▶ WHAT THE TASK REQUIRES:
Copy only this: the line containing "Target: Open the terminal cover", the line containing "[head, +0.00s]", and every line between them, exactly as written.

▶ MATERIALS PROVIDED:
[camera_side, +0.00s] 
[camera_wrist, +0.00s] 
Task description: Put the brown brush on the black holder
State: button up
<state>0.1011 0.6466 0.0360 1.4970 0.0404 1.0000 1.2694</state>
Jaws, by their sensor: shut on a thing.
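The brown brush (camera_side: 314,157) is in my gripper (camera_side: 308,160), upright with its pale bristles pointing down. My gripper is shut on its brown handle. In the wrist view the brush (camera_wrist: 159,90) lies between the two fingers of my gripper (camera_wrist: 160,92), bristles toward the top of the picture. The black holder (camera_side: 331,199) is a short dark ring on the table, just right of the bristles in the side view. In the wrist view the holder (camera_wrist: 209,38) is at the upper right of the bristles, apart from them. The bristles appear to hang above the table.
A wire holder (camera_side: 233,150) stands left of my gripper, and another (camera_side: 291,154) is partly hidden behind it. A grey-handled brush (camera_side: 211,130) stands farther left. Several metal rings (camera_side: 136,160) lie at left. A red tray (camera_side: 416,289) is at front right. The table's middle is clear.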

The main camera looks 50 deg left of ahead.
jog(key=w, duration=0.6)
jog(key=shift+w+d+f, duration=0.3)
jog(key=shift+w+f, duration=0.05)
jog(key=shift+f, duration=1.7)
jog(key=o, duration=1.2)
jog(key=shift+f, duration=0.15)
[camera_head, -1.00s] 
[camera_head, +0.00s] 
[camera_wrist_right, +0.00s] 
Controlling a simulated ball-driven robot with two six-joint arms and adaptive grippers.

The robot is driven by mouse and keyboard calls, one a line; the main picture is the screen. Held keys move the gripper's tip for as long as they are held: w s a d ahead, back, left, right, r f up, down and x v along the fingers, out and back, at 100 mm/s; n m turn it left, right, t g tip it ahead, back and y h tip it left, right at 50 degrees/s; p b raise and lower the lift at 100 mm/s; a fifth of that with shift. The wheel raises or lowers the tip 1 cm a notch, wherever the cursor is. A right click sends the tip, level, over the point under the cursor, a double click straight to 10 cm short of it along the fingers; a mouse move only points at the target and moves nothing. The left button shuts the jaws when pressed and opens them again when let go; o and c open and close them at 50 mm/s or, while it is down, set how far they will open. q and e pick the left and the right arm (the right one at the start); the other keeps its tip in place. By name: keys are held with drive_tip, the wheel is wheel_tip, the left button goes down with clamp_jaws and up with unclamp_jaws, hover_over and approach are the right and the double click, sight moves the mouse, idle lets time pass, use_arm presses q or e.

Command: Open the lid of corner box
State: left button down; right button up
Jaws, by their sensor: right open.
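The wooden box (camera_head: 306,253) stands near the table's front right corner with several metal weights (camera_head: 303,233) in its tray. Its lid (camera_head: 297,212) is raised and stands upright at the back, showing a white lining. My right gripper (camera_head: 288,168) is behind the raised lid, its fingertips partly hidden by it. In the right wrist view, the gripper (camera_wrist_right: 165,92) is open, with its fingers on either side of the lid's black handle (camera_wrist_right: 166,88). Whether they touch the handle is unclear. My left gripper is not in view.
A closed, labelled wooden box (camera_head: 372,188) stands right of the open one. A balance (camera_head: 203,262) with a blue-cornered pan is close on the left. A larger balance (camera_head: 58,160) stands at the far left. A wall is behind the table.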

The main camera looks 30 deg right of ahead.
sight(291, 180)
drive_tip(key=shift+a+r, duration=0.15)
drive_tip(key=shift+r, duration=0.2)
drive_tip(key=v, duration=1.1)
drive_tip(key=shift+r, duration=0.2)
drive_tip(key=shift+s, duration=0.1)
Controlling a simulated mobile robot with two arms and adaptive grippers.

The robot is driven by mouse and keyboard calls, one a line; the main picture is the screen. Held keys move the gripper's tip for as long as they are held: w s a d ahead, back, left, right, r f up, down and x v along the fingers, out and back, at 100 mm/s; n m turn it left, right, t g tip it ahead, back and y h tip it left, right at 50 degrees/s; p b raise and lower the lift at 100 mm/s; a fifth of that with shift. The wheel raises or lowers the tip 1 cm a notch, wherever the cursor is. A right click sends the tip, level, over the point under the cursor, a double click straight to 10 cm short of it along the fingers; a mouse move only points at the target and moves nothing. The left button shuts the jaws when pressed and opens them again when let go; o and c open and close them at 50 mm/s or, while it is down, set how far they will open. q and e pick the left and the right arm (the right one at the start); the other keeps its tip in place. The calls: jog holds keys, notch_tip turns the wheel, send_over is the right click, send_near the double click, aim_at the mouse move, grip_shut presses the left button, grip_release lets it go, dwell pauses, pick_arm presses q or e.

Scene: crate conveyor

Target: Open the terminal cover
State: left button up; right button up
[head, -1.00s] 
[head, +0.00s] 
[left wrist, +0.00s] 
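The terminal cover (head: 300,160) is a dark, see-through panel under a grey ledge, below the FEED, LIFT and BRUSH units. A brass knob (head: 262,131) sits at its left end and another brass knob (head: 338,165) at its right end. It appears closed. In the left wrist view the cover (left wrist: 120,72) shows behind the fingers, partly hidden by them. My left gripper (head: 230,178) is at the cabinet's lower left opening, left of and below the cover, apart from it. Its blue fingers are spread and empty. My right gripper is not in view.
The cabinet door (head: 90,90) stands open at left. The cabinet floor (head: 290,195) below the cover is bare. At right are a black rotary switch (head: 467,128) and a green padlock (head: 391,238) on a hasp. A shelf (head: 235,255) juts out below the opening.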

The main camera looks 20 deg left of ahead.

▶ RESULT FOR THIS TASK:
Target: Open the terminal cover
State: left button up; right button up
[head, -1.00s] 
[head, +0.00s] 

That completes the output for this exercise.